Brad Lander, the former New York City comptroller running in a Democratic congressional primary this month, was found not guilty on Thursday of charges related to his arrest last year inside a federal building in Lower Manhattan.
He was one of 11 Democratic elected officials arrested in September at the city’s main immigration courthouse at 26 Federal Plaza, four months after he had been taken into custody at the same building in a separate incident in June.
Mr. Lander’s arrest in September drew less notice than the one in June, which called significant attention to his ill-fated mayoral campaign and helped raise his national profile. Mr. Lander also got a boost recently from his political alliance with Mayor Zohran Mamdani of New York.
Mr. Lander, who was the comptroller at the time of both arrests, was not charged with a crime in relation to the June incident. But he was charged in Federal District Court in Manhattan after his arrest in September, with obstructing the usual use of the building’s elevator lobby. He was found not guilty on Thursday by a magistrate judge, Henry Ricardo, after a one-day bench trial.
In a statement after the verdict, Mr. Lander said that he felt “genuinely moved today by the rule of law,” which offers protections that he said many detained immigrants do not enjoy.
“It’s a blessing we don’t always appreciate, and one that is being utterly denied to our immigrant neighbors by Trump and ICE,” said Mr. Lander. “All we want at 26 Federal Plaza is for everybody facing removal proceedings by our government to have the same access to the rule of law as I had in this trial.”
In addition to Mr. Lander, the elected officials arrested in September included Jumaane D. Williams, the public advocate, and a number of state lawmakers. The other officials chose not to pursue a bench trial, and received an adjournment in contemplation of dismissal, which resolves charges without a conviction, said Emily Minster, a spokeswoman for Mr. Lander.
Mr. Lander’s arrest in June was captured on video by reporters at 26 Federal Plaza. Footage of him being pushed against a wall and handcuffed by federal agents spread widely online and in the news media.
At the time, he had been trying to escort a migrant, whom the agents were seeking to arrest, through at the courthouse. He later told reporters that he felt like he had failed because the man had been detained.
The federal building at 26 Federal Plaza, which is home to an ICE headquarters and one of the city’s three immigration courts, has become a focal point of the Trump administration’s immigration crackdown.
A significant number of immigrants have been arrested there after they showed up for routine hearings, and many have been held at a small detention facility on the building’s 10th floor that rights groups have said is frequently overcrowded and unsafe.
Mr. Lander and the other officials were arrested while attempting to visit that detention area. Several months later, two Democratic lawmakers, Representatives Daniel Goldman and Adriano Espaillat, were permitted to visit the facility.

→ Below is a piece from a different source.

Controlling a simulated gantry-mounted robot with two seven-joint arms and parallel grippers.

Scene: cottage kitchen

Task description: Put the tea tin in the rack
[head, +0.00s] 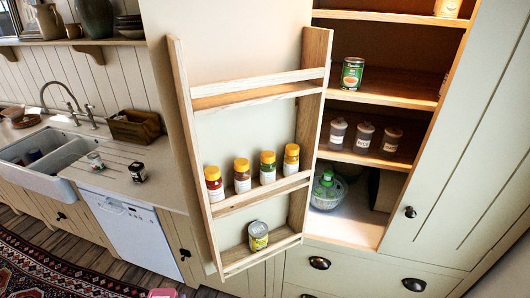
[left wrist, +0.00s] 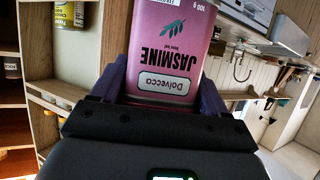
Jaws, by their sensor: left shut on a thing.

They said it was clean and orderly, but believed it had been made to look that way in preparation for their visit.
Mr. Lander is currently challenging Mr. Goldman in a highly competitive Democratic congressional primary, in a district that includes Lower Manhattan and parts of Brooklyn.
He was endorsed last December by Mr. Mamdani, whom Mr. Goldman had declined to back in either the Democratic mayoral primary or the general election. Polling data in the race is scant, but what information does exist suggests he enjoys a sizable lead in the race.
On Thursday, Mr. Goldman accused Mr. Lander of “going back to court after rejecting a dismissal to have a trial all about himself” and called the situation “a performative, self-promoting case that helps no one in the immigrant communities in the district.”